Headley explained to Indian investigators and the FBI how “every important member of LeT [the Pakistani-based terror group responsible for the 2008 Mumbai attacks] is handled by one or more ISI officials.” The “ISI,” or Inter-Services Intelligence, is Pakistan’s intelligence agency. Headley admitted to having two ISI handlers himself and also confessed having knowledge of what the report described as joint “LeT / ISI safe houses.”
Headley had also confessed direct involvement of the Pakistani military in the LeT and 2008 terrorist attacks.

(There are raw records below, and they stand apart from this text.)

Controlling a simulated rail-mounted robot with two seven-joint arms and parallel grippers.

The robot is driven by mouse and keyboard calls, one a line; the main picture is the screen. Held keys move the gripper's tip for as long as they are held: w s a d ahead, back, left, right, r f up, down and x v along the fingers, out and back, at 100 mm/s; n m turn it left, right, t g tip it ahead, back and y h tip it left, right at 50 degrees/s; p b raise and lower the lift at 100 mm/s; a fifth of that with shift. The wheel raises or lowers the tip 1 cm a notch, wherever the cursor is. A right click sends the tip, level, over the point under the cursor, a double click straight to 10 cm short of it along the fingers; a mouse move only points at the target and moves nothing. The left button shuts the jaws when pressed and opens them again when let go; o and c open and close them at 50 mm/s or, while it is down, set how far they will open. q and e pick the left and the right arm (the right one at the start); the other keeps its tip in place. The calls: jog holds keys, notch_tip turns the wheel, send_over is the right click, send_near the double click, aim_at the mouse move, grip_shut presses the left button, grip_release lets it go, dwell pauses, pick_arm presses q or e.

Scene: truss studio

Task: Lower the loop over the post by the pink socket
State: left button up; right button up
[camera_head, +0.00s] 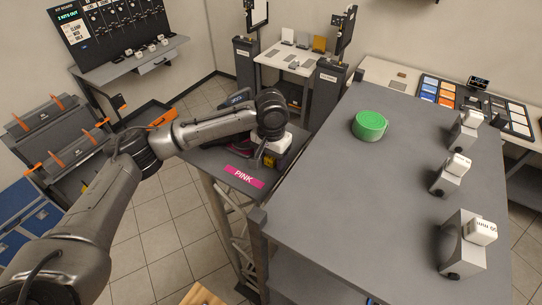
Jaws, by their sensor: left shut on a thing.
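My left arm reaches in from the left to a low dark table (205,158) beside the large one. My left gripper (270,160) points down over that table, just behind the pink label (244,176) reading "PINK". The gripper is shut on a thing that I take to be the loop; it is too small and too covered to make out. The post and the pink socket cannot be told apart behind the wrist and gripper. I cannot tell whether the held thing touches the post. My right gripper is not in view.
The large grey table (385,200) stands right of my gripper, its edge close by. It bears a green roll (369,125) and several grey blocks with white tops along the right, one a near block (461,250). Its middle is clear. A dark device (238,98) sits behind my forearm.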

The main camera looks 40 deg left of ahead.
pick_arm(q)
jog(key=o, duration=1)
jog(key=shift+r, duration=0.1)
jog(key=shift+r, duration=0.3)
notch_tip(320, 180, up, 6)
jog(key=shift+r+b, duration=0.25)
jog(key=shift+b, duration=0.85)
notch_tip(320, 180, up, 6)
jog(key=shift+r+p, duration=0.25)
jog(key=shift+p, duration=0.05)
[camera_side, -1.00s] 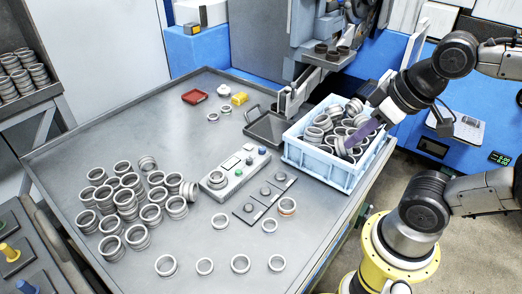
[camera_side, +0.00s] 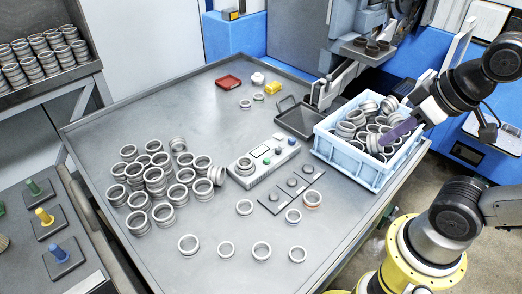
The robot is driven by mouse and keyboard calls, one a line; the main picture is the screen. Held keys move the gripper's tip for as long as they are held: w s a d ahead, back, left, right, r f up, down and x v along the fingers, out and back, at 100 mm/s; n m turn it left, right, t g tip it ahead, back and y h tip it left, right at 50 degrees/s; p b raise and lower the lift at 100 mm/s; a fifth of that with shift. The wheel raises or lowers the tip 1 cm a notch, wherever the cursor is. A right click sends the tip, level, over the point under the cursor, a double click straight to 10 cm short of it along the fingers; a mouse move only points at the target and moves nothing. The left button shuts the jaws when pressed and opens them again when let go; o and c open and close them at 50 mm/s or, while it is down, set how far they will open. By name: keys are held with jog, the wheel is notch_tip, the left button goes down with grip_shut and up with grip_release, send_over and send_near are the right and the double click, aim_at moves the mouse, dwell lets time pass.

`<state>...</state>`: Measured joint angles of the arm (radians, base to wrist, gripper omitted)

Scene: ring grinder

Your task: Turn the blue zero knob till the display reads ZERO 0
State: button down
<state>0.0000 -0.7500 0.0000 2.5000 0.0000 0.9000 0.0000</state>
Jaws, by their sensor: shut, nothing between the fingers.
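The grey gauge box (camera_side: 263,161) lies on the metal table with a ring seated at its near left end. A small display (camera_side: 260,151) is on its top face, too small to read. A blue knob (camera_side: 291,141) sits at the box's far right end, and a small green button is beside the display. My gripper (camera_side: 388,139) is shut and empty, its purple fingers over the rings in the light blue crate (camera_side: 358,168). It is right of the gauge box and apart from the knob.
Many loose metal rings (camera_side: 160,185) cover the table's left part, with several more along the front. A dark strip with three pads (camera_side: 291,183) lies beside the box. A grey tray (camera_side: 299,120) stands behind. Colored pegs stand at lower left.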

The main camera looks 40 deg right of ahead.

Headley recalled to investigators that one of his LeT colleagues “visited several Pakistan army installations” and how he personally believed that the boat used by the LeT extremists to penetrate Mumbai for their operation was “from the Pakistani navy.”
A few months later, Pervez Musharraf – a former high-ranking Pakistani general and exiled Pakistani president – echoed these themes of Pakistan’s official support of and involvement with terrorism.
In an October 2010 interview with Musharraf, Der Spiegel – a German weekly news magazine – asked Musharraf why Pakistan formed “militant underground groups,” or terrorist camps, to combat India. Musharraf confirmed the groups’ existence and admitted that the Pakistani government “turned a blind eye because [it] wanted India to discuss Kashmir [a region disputed between India and Pakistan].”
When confronted by Spiegel about Pakistani security forces training terrorists, Musharraf responded by blaming “The West” for “ignoring” tensions over Kashmir. Spiegel asked if that gave Pakistan “the right to train underground fighters.” Musharraf responded in the affirmative: “Yes, it is the right of any country to promote its own interests when India is not prepared to discuss Kashmir… [or] resolve the dispute in a peaceful manner.”
Headley’s or Musharraf’s statements are only two examples in a long list of evidence linking the Pakistani government and Pakistani officials to terrorism. In the absence of official Pakistani acknowledgment, however, these statements are elucidative firsthand accounts of high-level policy making in an opaque country.
There is, moreover, a semblance of consensus in the international community and among independent researchers and think tanks that Pakistan is a state-sponsor of terrorism.
Numerous high-level foreign leaders have criticized or condemned Pakistan for its terror links, including former British Prime Minister David Cameron, Bangladeshi Home Minister Asaduzzaman Khan Kamal, former French President Nicolas Sarkozy, Afghan President Ashraf Ghani, Canadian Citizenship & Immigration Minister Chris Alexander, and a litany of Indianleaders.
A 2008 report by the Brookings Institution, a progressive think tank, discusses how Pakistan “has long supported a range of [Kashmir-related] terrorist groups… and is a major sponsor of Taliban forces fighting the U.S.-backed government in Afghanistan.”
A 2017 issue brief by the Heritage Foundation, following a similar line of reasoning and evidence, recommended that “NATO leaders” should attempt to “pressure” Pakistan to “stop providing relief to the Taliban.”
Some U.S. lawmakers have listened to these and countless other assessments. Most notably before the Trump presidency, in September 2016, Republican Rep. Ted Poe of Texas and Democratic Rep. Dana Rohrabacher of California introduced a bill to Congress to review Pakistan’s record on terror and likely designate it as a state sponsor of terrorism.
Although Pakistan has repeatedly denied it, the evidence, alongside domestic and international consensus, acknowledge the Islamic Republic’s support of terror groups and activities.
Trump is also correct that the U.S. paid Pakistan “billions and billions” while the country organized and bankrolled radical Islamic terrorism.
The Federation of American Scientists (FAS) estimates that from the fiscal year (FY) 2002 – roughly indicative of the start of the War on Terror – to FY2016, the U.S. has appropriated nearly eight billion dollars in “Security-Related” aid to Pakistan. (The FAS underscores that this is likely an overstatement of the actual aid total as the U.S. can and has withheld appropriated aid funds.)
FAS additionally estimates that the U.S., between FY2002 and FY2016, paid (not appropriated) Pakistan around $14.5 billion for “Coalition Support Funds” – payments essentially for logistical and operational support of U.S.-led military efforts in neighboring, landlocked Afghanistan.
These $22 billion of defense-related appropriations and payments are in addition to FAS’ estimate of another nearly $11 billion in economic and humanitarian aid appropriations to Pakistan during the same time span. Combined, these appropriations and payments total $33 billion over a decade and a half.
Trump’s claim that the U.S. has “been paying Pakistan billions and billions of dollars” as it was “housing the very terrorists that we are fighting” holds up to the facts.